As the investigation advanced, Liberty Media, the Colorado-based owner of the QVC home-shopping cable network, bought an 83 percent stake in Bodybuilding.com for more than $100 million in January 2008.

In September 2009, authorities raided Bodybuilding.com’s headquarters in the SilverStone Corporate Center and its Boise warehouse, seizing cans, bottles, merchandise and business records.

The plea agreement says that in the first seven months of 2009, Bodybuilding.com had gross revenue of almost $1.8 million from the sale of products similar to those DeLuca admitted were improperly sold as dietary supplements.

As the investigation dragged on, DeLuca continued to lead the business. “Every day someone calls and says, ‘Your company has changed my life,’ ” he told Fusion, a magazine published by his brother, Jeremy, in 2011. “And that, to me, is everything.”

Each count against DeLuca was punishable by up to a year in prison, up to a year of supervised release, up to five years of probation, and a maximum fine of $100,000, Olson said in a news release.
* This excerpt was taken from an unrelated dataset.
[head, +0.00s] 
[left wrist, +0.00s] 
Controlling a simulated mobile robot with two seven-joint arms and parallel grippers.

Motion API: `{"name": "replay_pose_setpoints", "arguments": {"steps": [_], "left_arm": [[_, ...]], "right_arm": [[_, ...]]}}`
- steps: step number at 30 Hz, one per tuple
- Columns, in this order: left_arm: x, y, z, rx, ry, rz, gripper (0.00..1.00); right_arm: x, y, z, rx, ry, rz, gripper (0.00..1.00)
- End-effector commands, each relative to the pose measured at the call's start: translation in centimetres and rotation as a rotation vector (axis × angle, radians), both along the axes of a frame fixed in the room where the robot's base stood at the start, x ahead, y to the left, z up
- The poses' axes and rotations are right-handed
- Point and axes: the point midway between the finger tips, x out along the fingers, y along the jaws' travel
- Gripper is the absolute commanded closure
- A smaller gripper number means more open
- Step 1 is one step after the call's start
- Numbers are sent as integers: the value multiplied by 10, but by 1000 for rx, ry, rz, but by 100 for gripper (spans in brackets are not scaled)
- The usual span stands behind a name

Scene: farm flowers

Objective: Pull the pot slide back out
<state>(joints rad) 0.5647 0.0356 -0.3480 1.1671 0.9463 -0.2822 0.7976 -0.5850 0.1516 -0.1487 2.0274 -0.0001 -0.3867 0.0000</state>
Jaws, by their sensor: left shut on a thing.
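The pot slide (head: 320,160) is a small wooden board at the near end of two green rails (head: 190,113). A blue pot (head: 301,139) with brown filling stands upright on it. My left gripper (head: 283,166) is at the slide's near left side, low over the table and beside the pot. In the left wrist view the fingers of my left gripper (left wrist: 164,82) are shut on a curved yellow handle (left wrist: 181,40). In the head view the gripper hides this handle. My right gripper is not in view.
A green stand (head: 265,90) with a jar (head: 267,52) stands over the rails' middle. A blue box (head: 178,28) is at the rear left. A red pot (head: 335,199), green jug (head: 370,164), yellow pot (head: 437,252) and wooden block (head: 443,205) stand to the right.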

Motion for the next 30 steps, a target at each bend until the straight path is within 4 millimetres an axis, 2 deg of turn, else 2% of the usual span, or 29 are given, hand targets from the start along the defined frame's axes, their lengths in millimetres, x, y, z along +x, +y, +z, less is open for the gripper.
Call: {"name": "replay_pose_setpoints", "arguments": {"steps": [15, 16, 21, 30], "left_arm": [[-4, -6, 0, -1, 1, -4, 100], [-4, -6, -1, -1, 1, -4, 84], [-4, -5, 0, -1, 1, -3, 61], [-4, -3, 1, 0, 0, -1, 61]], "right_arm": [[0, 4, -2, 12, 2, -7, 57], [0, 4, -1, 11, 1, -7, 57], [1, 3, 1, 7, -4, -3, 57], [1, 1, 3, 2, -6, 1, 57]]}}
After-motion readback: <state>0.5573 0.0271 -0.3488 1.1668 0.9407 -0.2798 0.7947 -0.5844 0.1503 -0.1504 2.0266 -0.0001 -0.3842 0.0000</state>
He will be sentenced on June 20.

Meanwhile, the government’s investigation continues.

In a statement from Bodybuilding.com, the company said DeLuca’s plea agreement was a “personal decision” and would not change the company’s position to defend itself from any unwarranted charges in the ongoing investigation.

Bodybuilding.com said it conducted a “prompt, voluntary recall of all supplements in question and bolstered our compliance programs within the company and with our suppliers to ensure the highest integrity of the products we offer our customers.”

The scope of the investigation is not clear. The FDA would not comment Tuesday, and neither would Liberty Interactive, the successor to Liberty Media.

DeLuca didn’t comment beyond his statement, and Olson did not return phone calls.